BEGIN

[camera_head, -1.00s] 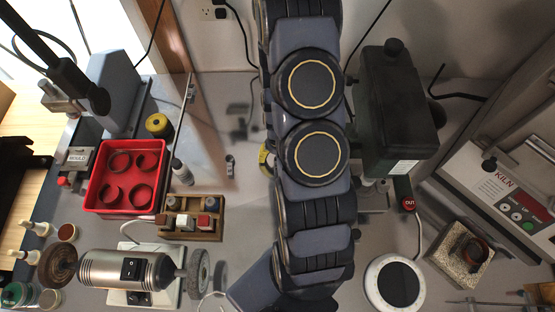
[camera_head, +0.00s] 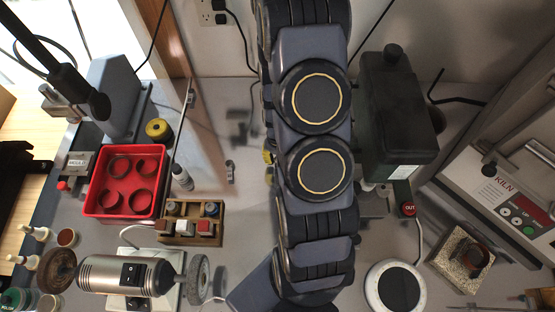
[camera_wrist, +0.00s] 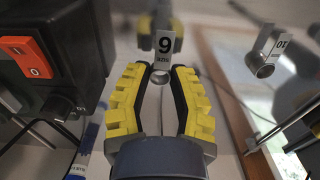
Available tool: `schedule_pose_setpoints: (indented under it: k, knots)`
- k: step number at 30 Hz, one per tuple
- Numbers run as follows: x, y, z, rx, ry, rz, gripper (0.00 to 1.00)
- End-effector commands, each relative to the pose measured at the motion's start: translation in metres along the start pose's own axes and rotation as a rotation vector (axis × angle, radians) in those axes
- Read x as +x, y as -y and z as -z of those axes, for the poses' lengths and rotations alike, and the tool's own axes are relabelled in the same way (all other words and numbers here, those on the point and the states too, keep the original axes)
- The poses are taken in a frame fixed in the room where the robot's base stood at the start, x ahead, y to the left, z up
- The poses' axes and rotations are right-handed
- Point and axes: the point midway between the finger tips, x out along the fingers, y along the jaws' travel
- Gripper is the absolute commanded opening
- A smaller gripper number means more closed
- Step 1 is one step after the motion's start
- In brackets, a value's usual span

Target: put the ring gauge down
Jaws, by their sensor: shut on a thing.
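In the wrist view, my gripper (camera_wrist: 160,76) has its two yellow-padded fingers closed in on a small metal ring gauge (camera_wrist: 160,77). Its white tag, reading 9 or 6, stands just beyond the fingertips. Whether the ring touches the bench is unclear. In the head view my arm hides the held gauge; only a bit of yellow finger (camera_head: 267,156) shows at the arm's left edge. A second ring gauge (camera_wrist: 264,66) with a tag reading 10 is apart to the right in the wrist view; a small metal ring piece (camera_head: 230,172) in the head view seems to be it.
A dark machine with an orange switch (camera_wrist: 30,57) stands close on the gripper's left in the wrist view.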

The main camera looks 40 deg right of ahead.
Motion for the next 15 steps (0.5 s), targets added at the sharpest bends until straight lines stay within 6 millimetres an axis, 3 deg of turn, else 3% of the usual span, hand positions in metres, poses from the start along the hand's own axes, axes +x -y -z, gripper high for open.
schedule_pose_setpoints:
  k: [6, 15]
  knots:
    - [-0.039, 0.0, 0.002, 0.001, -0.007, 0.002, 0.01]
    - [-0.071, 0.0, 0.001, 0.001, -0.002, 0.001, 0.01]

END

Please extract exactly the lines of the data, from the first through the line containing "- Numbers run", and add no pictures to the copy.

* Task response *
[camera_head, -1.00s] 
[camera_head, +0.00s] 
[camera_wrist, +0.00s] 
Available tool: `schedule_pose_setpoints: (indented under it: k, knots)`
- k: step number at 30 Hz, one per tuple
- Numbers run as follows: x, y, z, rx, ry, rz, gripper (0.00 to 1.00)

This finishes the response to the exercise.